I determined that there was a ~9 Ohm short between the positive end of the 24V 3000uF reservoir cap (0C4) and ground:
More precisely, the short was between the red lead connected to the cap and the chassis. I followed the red lead, which goes to the collector of 0TR1. So first I suspected 0TR1 might have an issue, but it turned out to be o.k..
But at the collector of the chassis-mounted 0TR1, the red wire from the cap meets a thin blue wire, which goes straight to the carriage circuit board, and from there to the right contact of the solenoid, supplying it with un-stabilized 30V for maximum action! The plot thickened. I successively unsoldered/measured/re-soldered all the connections as I 'moved away' from the collector of 0TR1 keeping an eye on the resistance to the chassis. I made it to the left solenoid contact, and then to the terminal where the solenoid connects to the collector of its driver, 0TR4. All the while the short remained, i.e. all that separated me from the chassis was now 0TR4. A closer look at 0TR4 revealed that previous 'creative human interaction' had caused the bolt insulator to go AWOL:
The way this transistor is bolted down, a direct short is made between its heat sink (=collector) and the chassis via the bolt. What was missing is a part like this, which I fortunately had in my stash:
I installed it
and this cured the spontaneous solenoid activation issue. Details, details!!...;-)

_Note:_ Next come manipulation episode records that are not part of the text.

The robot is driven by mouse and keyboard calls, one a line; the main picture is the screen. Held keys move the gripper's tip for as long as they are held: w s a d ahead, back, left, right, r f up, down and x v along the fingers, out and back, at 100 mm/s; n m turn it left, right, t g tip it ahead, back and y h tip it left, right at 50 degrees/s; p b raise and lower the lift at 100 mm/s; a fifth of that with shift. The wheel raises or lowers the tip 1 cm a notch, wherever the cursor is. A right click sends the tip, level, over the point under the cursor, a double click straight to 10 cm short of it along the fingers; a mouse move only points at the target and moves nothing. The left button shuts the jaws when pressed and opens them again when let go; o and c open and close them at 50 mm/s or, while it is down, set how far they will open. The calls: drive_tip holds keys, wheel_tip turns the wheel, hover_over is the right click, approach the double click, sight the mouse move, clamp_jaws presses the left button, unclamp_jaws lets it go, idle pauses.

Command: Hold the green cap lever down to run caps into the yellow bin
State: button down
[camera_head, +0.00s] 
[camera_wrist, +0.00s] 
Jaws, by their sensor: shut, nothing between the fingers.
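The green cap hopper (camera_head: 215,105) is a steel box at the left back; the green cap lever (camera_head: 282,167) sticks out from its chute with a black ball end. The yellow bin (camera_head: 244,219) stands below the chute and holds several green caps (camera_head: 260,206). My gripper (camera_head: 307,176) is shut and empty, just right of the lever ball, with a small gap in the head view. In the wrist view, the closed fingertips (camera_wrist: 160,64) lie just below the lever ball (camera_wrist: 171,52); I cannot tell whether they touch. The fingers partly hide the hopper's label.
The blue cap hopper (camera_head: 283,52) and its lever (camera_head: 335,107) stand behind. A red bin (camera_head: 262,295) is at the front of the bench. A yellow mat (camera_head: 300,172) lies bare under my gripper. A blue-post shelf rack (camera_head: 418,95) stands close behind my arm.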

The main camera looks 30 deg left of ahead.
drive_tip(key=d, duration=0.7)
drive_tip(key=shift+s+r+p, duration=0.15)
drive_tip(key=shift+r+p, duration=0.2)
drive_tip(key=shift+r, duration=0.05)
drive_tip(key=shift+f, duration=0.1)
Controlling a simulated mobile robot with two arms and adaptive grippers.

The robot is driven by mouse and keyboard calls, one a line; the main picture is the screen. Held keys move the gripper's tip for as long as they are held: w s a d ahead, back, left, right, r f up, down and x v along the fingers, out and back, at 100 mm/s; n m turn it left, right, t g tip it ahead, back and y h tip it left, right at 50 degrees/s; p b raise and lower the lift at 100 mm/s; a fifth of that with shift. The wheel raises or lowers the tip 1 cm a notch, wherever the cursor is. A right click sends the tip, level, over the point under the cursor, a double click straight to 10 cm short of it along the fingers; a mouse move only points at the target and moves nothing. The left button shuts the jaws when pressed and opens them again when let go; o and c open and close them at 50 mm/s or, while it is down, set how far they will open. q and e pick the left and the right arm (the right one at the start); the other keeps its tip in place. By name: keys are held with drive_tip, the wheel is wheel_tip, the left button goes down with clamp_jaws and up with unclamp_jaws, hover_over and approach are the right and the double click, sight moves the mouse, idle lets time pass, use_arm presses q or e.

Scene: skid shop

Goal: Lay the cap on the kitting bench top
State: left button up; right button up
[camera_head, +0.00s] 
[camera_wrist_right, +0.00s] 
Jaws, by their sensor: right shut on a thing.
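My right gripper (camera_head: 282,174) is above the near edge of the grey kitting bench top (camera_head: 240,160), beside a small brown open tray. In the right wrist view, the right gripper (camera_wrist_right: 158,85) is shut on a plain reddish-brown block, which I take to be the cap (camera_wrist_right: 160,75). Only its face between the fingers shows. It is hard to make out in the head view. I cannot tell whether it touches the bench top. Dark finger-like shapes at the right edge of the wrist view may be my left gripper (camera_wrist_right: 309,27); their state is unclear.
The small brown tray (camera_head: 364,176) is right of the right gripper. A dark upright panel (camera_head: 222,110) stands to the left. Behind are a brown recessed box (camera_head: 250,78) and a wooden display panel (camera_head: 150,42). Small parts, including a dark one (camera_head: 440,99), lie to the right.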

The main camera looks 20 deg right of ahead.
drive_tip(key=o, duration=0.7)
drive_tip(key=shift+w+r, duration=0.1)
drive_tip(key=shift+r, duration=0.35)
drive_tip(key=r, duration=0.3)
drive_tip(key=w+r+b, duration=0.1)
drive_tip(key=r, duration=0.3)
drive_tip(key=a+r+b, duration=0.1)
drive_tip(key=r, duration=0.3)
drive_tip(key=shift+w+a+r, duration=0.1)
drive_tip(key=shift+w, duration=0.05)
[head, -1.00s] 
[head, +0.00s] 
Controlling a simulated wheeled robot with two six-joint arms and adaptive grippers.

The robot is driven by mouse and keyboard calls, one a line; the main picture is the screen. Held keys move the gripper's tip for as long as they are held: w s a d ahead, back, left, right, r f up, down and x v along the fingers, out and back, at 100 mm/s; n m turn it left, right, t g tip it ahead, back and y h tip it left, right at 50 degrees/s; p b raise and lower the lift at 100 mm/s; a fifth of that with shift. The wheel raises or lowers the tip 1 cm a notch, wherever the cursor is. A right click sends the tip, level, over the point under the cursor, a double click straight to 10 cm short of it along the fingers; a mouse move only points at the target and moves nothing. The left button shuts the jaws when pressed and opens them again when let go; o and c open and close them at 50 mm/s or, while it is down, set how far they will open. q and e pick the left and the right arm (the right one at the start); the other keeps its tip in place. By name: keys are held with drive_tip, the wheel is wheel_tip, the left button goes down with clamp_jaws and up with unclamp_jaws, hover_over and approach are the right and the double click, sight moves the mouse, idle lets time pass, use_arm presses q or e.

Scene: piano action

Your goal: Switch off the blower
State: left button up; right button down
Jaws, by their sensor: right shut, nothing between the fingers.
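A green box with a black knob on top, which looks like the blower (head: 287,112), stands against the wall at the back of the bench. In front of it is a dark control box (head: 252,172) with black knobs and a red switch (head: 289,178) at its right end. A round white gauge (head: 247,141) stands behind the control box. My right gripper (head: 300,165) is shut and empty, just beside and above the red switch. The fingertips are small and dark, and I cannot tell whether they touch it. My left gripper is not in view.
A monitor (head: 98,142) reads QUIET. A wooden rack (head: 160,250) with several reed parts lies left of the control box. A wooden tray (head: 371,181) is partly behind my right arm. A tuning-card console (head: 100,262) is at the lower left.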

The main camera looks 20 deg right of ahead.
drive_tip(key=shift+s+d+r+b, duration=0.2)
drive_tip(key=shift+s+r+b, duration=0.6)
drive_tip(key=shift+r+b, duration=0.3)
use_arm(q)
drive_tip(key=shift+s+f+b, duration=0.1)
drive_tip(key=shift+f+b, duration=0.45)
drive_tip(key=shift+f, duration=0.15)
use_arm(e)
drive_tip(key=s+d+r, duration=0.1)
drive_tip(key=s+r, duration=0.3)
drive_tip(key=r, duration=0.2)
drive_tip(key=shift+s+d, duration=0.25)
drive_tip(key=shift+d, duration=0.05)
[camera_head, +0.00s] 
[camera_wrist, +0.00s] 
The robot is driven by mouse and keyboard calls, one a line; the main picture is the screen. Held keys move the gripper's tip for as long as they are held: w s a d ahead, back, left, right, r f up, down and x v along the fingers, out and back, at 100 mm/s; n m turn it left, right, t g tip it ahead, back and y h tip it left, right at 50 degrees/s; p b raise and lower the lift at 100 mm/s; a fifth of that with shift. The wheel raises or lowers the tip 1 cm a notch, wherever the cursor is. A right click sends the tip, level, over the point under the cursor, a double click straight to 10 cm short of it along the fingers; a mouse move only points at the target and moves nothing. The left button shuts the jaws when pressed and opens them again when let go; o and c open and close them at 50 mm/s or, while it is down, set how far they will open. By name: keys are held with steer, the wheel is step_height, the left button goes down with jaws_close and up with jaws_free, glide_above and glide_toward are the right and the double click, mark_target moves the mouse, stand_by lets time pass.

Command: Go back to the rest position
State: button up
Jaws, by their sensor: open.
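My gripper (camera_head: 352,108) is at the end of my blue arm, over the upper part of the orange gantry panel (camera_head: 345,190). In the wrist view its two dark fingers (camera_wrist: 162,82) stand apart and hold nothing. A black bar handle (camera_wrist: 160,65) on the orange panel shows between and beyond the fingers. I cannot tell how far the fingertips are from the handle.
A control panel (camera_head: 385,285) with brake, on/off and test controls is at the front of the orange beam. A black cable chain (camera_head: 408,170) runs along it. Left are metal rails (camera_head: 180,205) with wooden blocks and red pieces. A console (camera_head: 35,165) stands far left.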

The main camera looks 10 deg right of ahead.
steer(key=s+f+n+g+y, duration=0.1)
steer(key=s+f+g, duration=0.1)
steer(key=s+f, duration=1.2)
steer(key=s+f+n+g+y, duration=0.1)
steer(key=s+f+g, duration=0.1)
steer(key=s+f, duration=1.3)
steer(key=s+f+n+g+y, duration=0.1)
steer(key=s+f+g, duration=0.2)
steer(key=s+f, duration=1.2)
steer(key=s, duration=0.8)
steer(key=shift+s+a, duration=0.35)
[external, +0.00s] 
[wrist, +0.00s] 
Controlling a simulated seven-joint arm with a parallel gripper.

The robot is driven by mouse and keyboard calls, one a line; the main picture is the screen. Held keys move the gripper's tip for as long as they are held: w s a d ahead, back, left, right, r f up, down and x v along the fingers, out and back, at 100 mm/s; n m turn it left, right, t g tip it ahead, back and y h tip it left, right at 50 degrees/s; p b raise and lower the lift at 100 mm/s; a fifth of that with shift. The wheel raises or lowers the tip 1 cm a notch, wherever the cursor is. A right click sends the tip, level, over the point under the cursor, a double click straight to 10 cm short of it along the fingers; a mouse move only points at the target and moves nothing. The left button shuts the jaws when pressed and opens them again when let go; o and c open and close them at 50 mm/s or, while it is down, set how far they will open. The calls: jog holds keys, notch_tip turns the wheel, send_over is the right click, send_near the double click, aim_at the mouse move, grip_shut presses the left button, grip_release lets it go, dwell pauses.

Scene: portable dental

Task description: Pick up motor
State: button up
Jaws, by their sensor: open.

I measured the 24V rail again, but the voltage was still only at ~21V and the carriage still moved too slow. So there had to be a secondary issue draining power from the system. Also the transformer still ran pretty hot. The other 'power electronics' system of the Beogram 4000 is the AC platter motor. So I measured the AC platter motor signal just to make sure this was working properly. What I saw was a much too low signal, however:
The RMS voltage was only 2.5V with the motor pot adjusted to the maximum smooth waveform. It should be about 5.5-7V when everything is up to specs. This suggested the secondary issue was in the motor driver. I moved the main PCB out of the way and had a look at the push-pull output stage of the motor oscillator beneath it:
The left transistor is 0TR2 (NPN, push) and the right is 0TR3 (PNP, pull). Since the motor wave was about 50% of normal, I immediately suspected one of them being in trouble, causing the motor to run only on one 'cylinder' instead of two. I touched the transistors and I found the PNP to be pretty hot. I extracted it and measured it with my transistor tester, and it appeared to be in perfect working order. So it had to be the other one! I extracted it, too, and indeed, it had turned into a small resistor:
This basically caused the NPN transistor to carry a big DC component along with the AC fed to the motor, explaining the high heat load.
I replaced 0TR2 with a BD437G power transistor (45V, 4A - a bit stronger than the 3A original TIP32),
(this modern package does not need a bolt insulator since the heat sink is encased by plastic on all its bolt facing surfaces)
and that cooled down things while yielding a normal strong motor signal for 33 RPM
and 45 RPM:
After this the 24V rail also was fully restored to 23.8V, and the carriage now moved much more quickly.
On to do the final adjustments and giving this baby its first restored spin!
UPDATE:
My customer suggested: "You write that 0TR3 (PNP, pull) was hot but working. Running transistors hot obviously shortens their lives and I’m just wondering, now that you know this circuit had a problem, would it be worthwhile to just replace 0TR3 pro-actively to make sure that there isn’t a latent issue that could lead to another failure downstream?"
I thought that made a lot of sense!...;-), and so I put in the complementary PNP (BD437) in, too:
If you do this at home, note that the BD437/438 SOT-32 packages have base and emitter reversed compared to the original TIP31/32 TO-220 types, i.e. the brown and blue/orange wires need to be reversed.